### EXERCISE OBJECTIVE
Look through the material below for "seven". Copy every line that contains it.

[Robot episode records]
· · · · ·
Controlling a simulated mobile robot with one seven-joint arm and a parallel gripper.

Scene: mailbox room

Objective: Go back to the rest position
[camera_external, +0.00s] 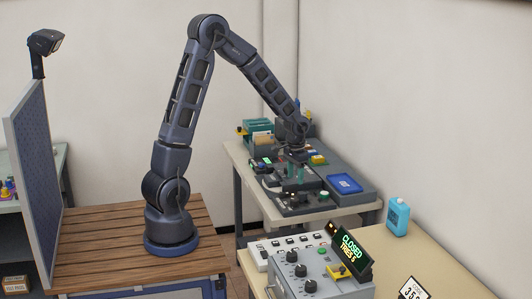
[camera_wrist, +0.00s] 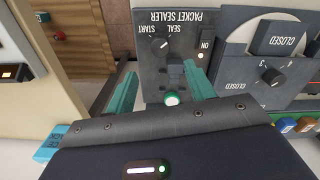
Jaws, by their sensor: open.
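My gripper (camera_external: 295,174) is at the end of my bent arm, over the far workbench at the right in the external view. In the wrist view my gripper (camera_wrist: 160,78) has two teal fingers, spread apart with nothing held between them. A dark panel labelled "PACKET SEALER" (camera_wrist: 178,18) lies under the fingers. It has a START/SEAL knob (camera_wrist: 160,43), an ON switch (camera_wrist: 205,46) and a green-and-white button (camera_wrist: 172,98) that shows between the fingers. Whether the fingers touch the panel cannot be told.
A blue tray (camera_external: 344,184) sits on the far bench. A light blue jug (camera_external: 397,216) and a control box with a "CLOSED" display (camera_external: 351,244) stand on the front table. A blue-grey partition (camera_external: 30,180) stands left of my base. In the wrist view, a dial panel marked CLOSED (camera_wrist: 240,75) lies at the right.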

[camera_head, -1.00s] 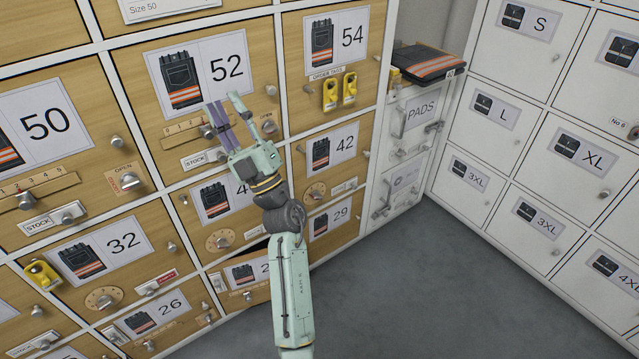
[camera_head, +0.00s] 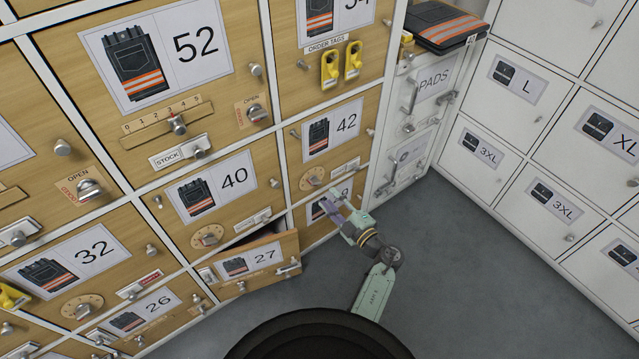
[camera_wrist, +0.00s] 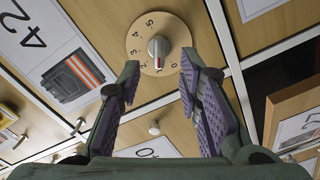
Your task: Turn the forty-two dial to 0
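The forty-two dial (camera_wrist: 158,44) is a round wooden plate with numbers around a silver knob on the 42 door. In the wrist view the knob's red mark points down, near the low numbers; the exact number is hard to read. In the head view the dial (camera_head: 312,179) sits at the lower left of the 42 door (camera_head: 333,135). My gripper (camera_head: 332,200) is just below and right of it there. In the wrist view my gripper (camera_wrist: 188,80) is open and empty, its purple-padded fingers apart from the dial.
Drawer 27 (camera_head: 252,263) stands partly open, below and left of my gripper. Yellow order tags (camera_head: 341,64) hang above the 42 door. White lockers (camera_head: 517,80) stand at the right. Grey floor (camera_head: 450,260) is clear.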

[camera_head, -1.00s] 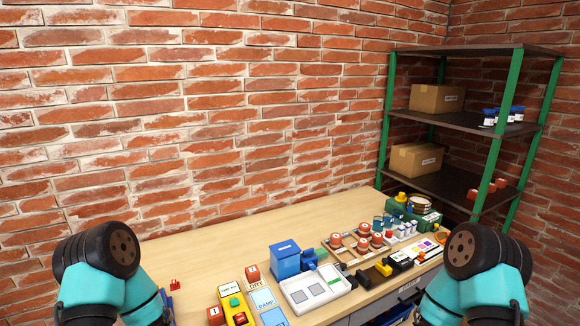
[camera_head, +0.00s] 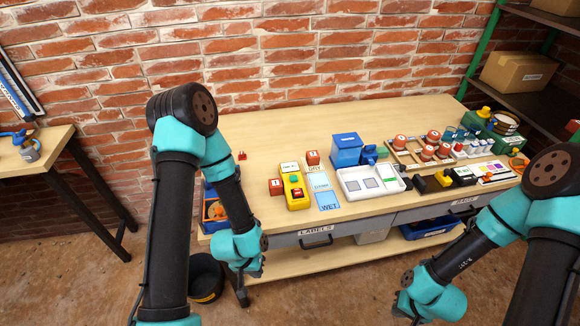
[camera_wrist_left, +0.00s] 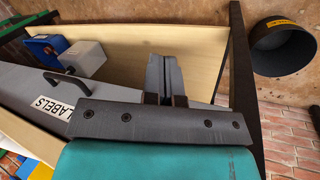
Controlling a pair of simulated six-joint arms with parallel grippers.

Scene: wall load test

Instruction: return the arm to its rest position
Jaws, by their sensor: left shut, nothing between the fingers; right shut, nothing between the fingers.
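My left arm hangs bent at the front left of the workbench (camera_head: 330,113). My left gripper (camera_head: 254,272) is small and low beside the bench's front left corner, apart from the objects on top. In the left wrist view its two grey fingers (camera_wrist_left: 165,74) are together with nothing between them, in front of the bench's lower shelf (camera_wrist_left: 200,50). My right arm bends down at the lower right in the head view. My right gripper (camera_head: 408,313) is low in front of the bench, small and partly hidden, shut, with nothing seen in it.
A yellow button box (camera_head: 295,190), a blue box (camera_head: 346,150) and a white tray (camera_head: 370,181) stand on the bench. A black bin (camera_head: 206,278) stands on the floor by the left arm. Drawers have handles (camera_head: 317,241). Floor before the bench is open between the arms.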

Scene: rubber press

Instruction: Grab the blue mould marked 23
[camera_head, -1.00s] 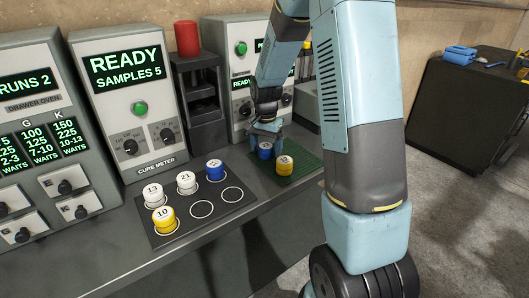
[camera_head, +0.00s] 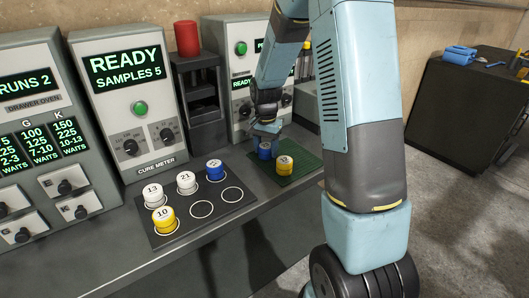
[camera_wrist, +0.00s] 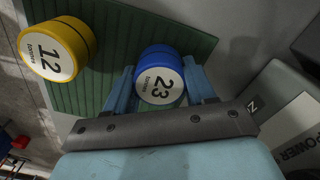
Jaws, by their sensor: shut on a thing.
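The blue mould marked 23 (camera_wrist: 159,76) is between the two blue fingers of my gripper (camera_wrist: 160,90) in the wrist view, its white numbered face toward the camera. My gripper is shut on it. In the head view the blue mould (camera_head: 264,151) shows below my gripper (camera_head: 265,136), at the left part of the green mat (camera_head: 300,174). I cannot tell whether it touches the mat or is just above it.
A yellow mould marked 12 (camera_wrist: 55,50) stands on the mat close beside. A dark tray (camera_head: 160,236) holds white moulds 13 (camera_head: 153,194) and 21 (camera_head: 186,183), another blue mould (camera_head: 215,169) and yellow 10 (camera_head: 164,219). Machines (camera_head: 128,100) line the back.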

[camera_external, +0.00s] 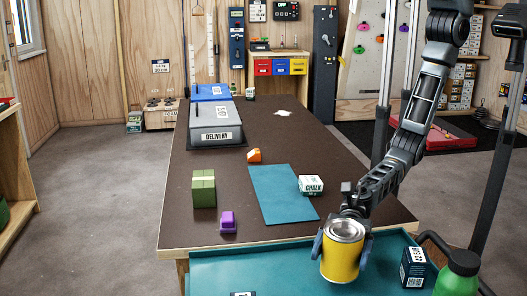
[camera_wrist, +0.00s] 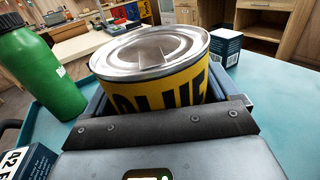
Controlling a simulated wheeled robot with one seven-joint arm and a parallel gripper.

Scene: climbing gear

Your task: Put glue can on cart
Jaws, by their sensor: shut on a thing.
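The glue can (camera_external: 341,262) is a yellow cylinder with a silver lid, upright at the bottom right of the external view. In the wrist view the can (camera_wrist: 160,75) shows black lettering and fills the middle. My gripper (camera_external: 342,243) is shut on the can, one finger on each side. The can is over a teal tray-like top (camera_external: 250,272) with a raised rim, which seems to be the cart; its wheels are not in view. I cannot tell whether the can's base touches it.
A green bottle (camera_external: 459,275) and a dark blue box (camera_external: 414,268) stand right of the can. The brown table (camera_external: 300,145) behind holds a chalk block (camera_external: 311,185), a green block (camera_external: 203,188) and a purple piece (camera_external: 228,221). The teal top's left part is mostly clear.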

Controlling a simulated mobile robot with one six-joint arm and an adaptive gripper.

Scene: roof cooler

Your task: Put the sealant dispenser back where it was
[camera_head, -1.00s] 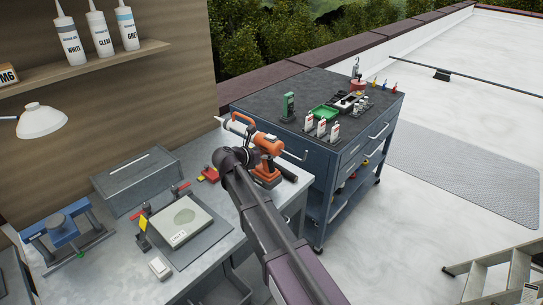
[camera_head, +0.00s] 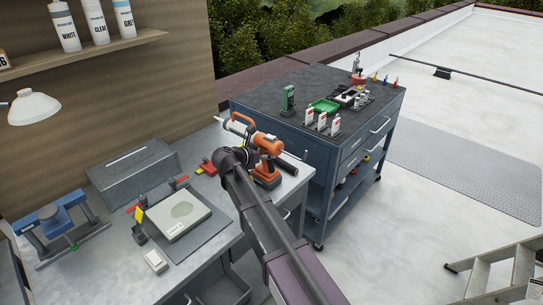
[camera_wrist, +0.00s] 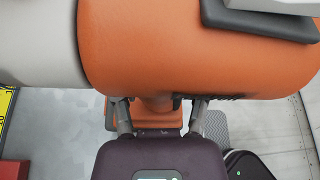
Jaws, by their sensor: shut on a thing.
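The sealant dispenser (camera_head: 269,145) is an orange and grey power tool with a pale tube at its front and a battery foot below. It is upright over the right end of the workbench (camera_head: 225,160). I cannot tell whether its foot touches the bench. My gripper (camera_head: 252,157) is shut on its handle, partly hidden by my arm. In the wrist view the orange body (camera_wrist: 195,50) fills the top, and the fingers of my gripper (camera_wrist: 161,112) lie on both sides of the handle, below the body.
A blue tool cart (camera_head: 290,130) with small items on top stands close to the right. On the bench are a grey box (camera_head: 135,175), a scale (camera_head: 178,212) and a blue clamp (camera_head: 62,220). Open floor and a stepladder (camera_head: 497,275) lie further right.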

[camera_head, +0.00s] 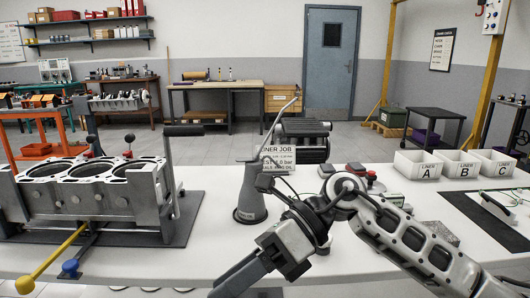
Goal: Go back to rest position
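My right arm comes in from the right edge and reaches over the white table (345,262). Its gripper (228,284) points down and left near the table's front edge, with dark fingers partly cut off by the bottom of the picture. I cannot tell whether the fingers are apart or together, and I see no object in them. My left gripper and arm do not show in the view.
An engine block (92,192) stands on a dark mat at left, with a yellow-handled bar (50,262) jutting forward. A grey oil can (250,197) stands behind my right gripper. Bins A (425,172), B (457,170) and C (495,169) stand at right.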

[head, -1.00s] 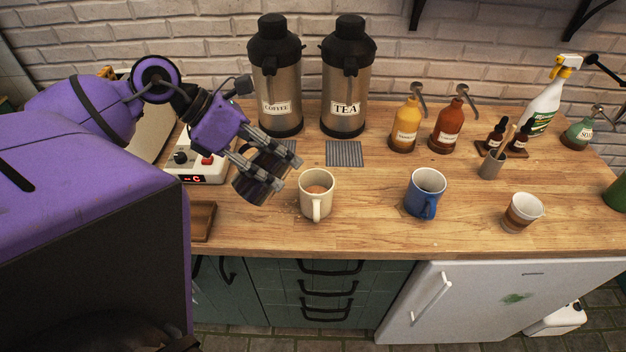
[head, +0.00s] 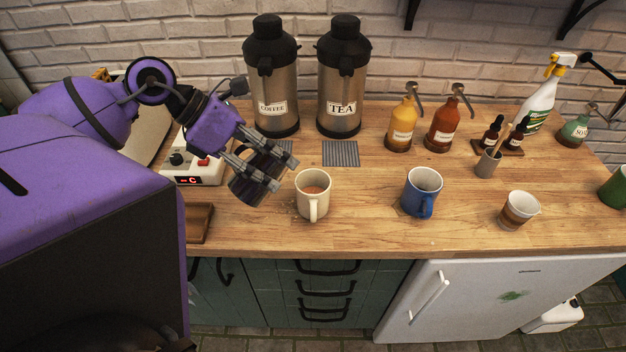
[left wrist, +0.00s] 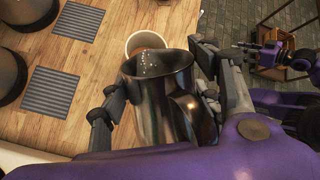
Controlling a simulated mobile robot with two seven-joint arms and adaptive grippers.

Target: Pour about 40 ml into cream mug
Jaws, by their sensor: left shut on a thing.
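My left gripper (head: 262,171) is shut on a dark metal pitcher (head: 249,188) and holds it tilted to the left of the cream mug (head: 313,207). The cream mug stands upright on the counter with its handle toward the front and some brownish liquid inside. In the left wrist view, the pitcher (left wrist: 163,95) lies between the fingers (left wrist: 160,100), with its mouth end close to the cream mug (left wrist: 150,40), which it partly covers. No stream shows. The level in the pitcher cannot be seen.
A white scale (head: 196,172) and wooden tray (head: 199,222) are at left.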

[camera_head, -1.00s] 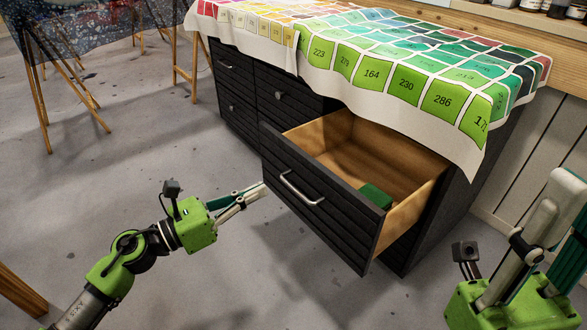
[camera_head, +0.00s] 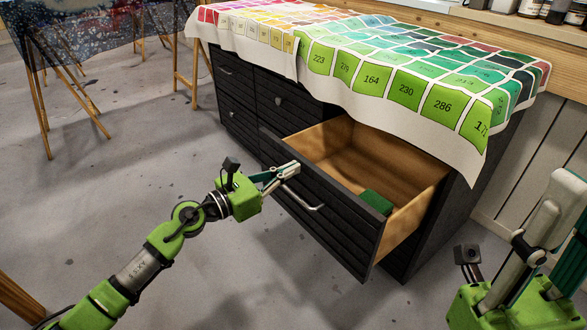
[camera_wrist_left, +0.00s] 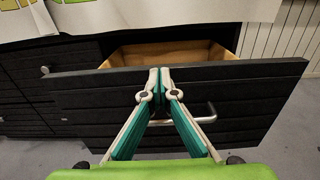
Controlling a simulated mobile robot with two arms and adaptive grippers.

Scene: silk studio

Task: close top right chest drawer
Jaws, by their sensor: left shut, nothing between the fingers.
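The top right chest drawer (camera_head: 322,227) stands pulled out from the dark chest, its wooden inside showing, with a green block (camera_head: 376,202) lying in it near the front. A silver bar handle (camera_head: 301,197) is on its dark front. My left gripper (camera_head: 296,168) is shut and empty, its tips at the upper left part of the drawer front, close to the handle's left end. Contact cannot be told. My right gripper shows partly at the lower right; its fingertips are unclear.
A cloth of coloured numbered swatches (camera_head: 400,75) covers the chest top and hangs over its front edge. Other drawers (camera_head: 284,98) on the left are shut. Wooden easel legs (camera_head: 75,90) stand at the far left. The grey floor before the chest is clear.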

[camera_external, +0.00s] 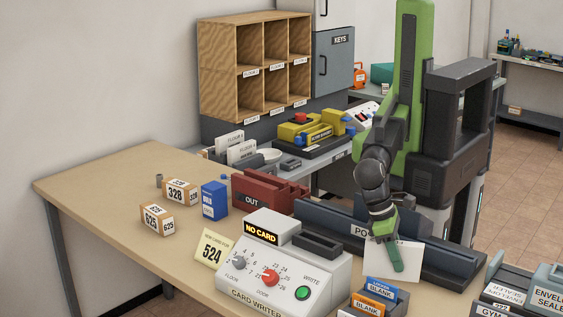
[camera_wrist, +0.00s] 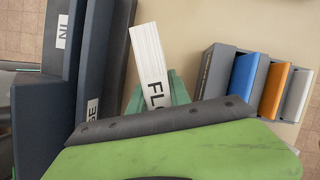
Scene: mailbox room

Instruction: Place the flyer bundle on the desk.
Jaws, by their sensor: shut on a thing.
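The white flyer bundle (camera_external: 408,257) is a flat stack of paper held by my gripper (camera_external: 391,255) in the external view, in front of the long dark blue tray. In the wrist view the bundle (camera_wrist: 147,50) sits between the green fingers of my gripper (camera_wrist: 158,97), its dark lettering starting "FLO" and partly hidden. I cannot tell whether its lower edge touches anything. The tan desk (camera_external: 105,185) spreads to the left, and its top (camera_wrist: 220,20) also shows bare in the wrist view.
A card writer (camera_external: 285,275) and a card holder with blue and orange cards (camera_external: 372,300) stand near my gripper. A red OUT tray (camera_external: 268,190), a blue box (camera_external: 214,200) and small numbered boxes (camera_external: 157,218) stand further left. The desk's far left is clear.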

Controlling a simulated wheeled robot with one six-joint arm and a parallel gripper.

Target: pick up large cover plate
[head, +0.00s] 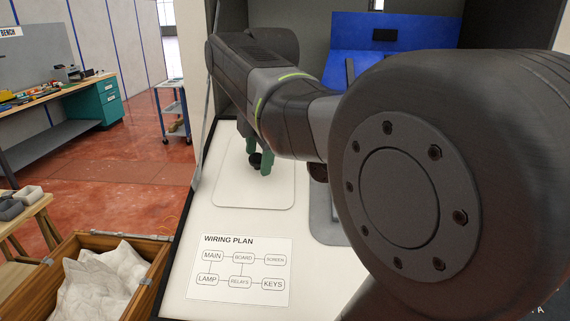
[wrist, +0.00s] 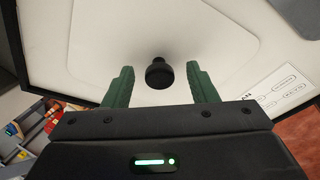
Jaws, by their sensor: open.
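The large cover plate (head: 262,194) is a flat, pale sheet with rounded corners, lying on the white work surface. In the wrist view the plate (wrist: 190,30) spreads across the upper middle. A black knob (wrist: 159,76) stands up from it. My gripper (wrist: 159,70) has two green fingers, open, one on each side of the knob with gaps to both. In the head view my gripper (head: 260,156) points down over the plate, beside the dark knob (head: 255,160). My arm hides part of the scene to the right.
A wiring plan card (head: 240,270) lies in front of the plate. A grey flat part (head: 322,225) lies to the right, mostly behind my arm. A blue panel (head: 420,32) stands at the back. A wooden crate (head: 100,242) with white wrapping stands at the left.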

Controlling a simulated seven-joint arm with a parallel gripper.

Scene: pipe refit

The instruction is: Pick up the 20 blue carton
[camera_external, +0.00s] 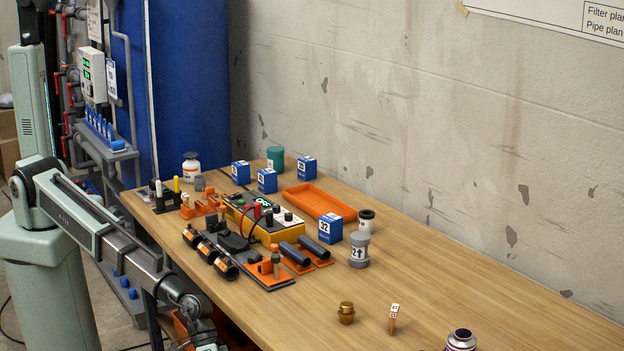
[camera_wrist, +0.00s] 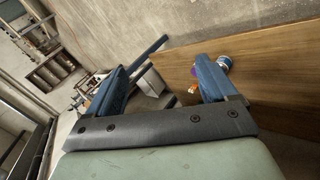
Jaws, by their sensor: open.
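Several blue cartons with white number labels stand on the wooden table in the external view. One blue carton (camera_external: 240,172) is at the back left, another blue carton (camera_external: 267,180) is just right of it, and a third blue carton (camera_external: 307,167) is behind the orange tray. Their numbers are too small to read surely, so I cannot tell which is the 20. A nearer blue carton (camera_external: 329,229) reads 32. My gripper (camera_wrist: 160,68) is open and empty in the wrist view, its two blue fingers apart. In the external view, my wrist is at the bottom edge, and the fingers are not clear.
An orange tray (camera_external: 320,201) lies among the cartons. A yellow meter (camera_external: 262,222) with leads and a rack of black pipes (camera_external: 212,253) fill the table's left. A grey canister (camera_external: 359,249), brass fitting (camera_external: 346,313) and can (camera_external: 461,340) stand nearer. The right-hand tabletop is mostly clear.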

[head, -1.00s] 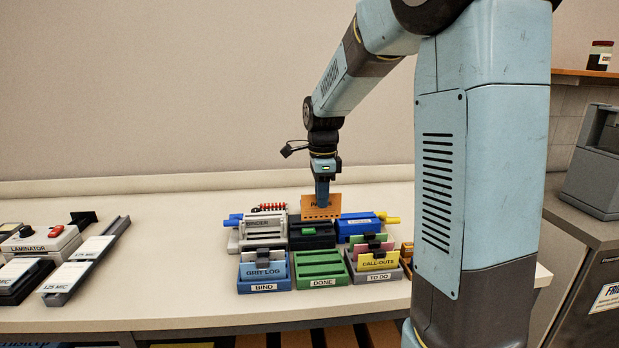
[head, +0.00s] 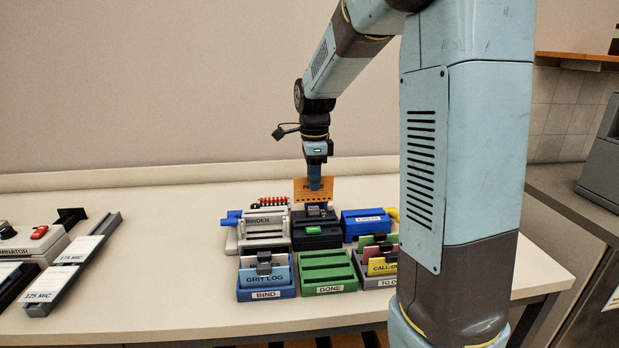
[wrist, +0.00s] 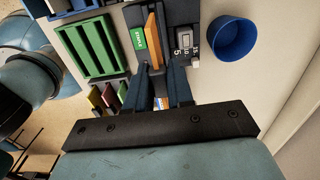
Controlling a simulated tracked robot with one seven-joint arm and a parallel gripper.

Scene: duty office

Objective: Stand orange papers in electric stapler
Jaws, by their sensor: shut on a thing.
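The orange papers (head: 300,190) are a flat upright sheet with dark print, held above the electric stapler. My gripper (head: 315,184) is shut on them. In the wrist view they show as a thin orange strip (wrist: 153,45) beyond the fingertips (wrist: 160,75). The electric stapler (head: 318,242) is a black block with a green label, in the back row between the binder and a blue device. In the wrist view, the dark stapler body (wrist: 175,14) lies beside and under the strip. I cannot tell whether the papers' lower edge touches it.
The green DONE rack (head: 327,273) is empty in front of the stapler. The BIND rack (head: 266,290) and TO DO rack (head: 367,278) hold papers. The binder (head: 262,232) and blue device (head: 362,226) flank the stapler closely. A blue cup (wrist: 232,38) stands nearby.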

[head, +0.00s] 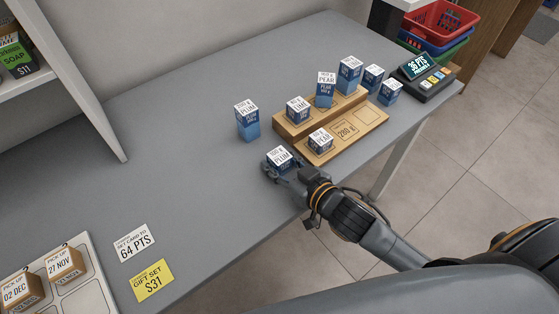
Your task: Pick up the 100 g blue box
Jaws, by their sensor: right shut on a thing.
· · · · ·
### RESULT FOR THIS EXERCISE
Controlling a simulated mobile robot with one seven-joint arm and a parallel gripper.
Controlling a simulated wheeled robot with one seven-joint arm and a parallel gripper.
Controlling a simulated mobile robot with two seven-joint arms and adaptive grippers.
Controlling a simulated seven-joint arm with a parallel gripper.
Controlling a simulated tracked robot with one seven-joint arm and a parallel gripper.

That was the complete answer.